**Problem to work on**
Note each line of the listing that contains the string "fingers", and copy it.

**Source data**
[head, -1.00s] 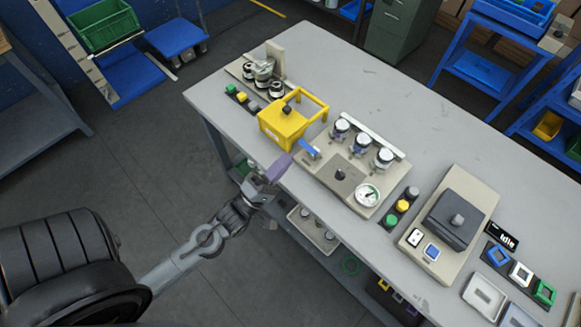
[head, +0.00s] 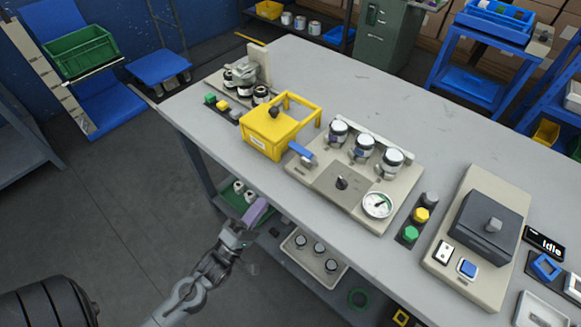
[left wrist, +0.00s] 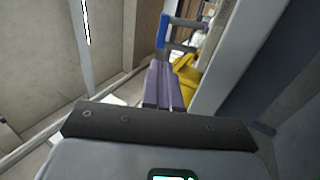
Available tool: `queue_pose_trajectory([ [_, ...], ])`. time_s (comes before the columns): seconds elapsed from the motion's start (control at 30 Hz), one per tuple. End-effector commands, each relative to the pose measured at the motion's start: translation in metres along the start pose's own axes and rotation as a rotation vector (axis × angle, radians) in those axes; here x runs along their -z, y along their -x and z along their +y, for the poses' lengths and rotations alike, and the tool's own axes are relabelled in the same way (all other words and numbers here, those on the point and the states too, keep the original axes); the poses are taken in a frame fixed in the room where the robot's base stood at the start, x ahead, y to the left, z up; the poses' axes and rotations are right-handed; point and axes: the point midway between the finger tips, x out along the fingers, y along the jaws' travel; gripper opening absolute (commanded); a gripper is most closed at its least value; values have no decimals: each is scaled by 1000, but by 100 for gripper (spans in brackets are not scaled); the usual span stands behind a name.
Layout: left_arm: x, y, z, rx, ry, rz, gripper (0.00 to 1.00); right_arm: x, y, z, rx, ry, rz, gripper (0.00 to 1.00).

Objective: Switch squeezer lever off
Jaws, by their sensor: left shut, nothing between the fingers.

**Completed exercise**
Available tool: `queue_pose_trajectory([ [_, ...], ])`. time_s (comes before the columns): seconds elapsed from the motion's start (control at 30 Hz), one per tuple. End-effector commands, each relative to the pose measured at the motion's start: translation in metres along the start pose's own axes and rotation as a rotation vector (axis × angle, radians) in those axes; here x runs along their -z, y along their -x and z along their +y, for the poses' lengths and rotations alike, and the tool's own axes are relabelled in the same way (all other words and numbers here, those on the point and the states too, keep the original axes); the poses are taken in a frame fixed in the room where the robot's base stood at the start, x ahead, y to the left, z up; the poses' axes and rotations are right-handed; point and axes: the point midway between the finger tips, x out along the fingers, y along the jaws' travel; gripper opening absolute (commanded); a gripper is most closed at its least value; values have no decimals: each is scaled by 1000, but by 100 for gripper (spans in brackets are not scaled); the usual span stands behind a name.
Jaws, by their sensor: left shut, nothing between the fingers.

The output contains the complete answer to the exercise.